Dilena Pathragoda, Managing Director of the Centre for Environmental Justice (CEJ), has said the growing environmental damage across the island is not the result of regulatory gaps, but of persistent failure to enforce existing laws.
“Sri Lanka does not suffer from a lack of environmental regulations — it suffers from a lack of political will to enforce them,” Pathragoda told The Sunday Island. “Environmental destruction is taking place openly, often with official knowledge, and almost always without accountability.”
Dr.

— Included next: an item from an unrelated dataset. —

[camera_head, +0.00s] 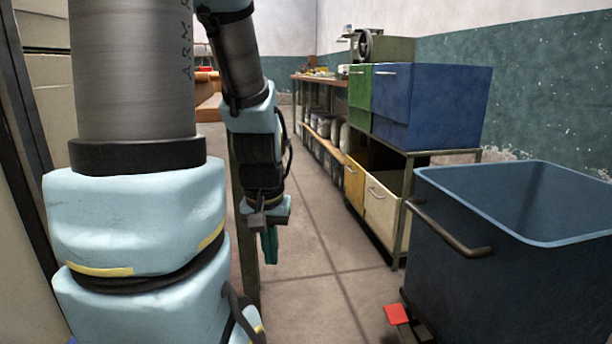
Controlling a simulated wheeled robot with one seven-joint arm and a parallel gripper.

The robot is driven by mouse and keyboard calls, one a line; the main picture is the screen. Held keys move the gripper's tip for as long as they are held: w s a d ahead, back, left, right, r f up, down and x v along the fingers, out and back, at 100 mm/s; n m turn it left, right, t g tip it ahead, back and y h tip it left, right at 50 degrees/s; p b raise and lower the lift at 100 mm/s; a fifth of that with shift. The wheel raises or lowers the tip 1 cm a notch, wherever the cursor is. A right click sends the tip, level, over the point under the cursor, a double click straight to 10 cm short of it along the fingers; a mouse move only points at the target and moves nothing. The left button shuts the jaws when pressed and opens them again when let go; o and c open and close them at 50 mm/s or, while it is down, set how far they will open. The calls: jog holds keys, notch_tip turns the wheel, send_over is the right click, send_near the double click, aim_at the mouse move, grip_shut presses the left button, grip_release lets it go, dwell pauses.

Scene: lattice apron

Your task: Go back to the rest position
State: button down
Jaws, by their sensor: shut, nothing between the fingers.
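My arm fills the left side of the head view, with a large grey upper link and light blue joints. The forearm hangs down, and my gripper (270,246) is at its lower end, pointing at the floor. Its teal fingers are together with nothing seen between them. The gripper hangs in the open, apart from the cabinets and the bin. Part of the room behind the arm is hidden.
A dark blue wheeled bin (470,270) with a handle stands at the right front, with a red piece (396,314) at its base. Behind it are blue (440,110) and green drawers on a rack. A long shelf bench (325,145) runs back. The middle floor (330,250) is clear.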

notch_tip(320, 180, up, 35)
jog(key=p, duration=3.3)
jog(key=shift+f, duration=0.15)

Pathragoda has said environmental impact assessments are increasingly treated as procedural formalities rather than binding safeguards, allowing ecologically sensitive areas to be cleared or altered with minimal oversight.
“When environmental approvals are rushed, diluted or ignored altogether, the consequences are predictable — habitat loss, biodiversity decline and escalating conflict between humans and nature,” Pathragoda said.
Environmental activist Janaka Withanage warned that unregulated development and land-use changes are dismantling natural ecosystems that have sustained rural communities for generations.
“We are destroying natural buffers that protect people from floods, droughts and soil erosion,” Withanage said. “Once wetlands, forests and river catchments are damaged, the impacts are felt far beyond the project site.”
Withanage said communities are increasingly left vulnerable as environmental degradation accelerates, while those responsible rarely face legal consequences.
“What we see is selective enforcement,” he said. “Small-scale offenders are targeted, while large-scale violations linked to powerful interests continue unchecked.”
Both environmentalists warned that climate variability is amplifying the damage caused by poor planning, placing additional strain on ecosystems already weakened by deforestation, sand mining and infrastructure expansion.
Pathragoda stressed that environmental protection must be treated as a national priority rather than a development obstacle.
“Environmental laws exist to protect people, livelihoods and the economy,” he said. “Ignoring them will only increase disaster risk and long-term economic losses.”
Withanage echoed the call for urgent reform, warning that continued neglect would result in irreversible damage.
“If this trajectory continues, future generations will inherit an island far more vulnerable and far less resilient,” he said.
Environmental groups say Sri Lanka’s standing as a biodiversity hotspot — and its resilience to climate-driven disasters — will ultimately depend on whether environmental governance is restored before critical thresholds are crossed.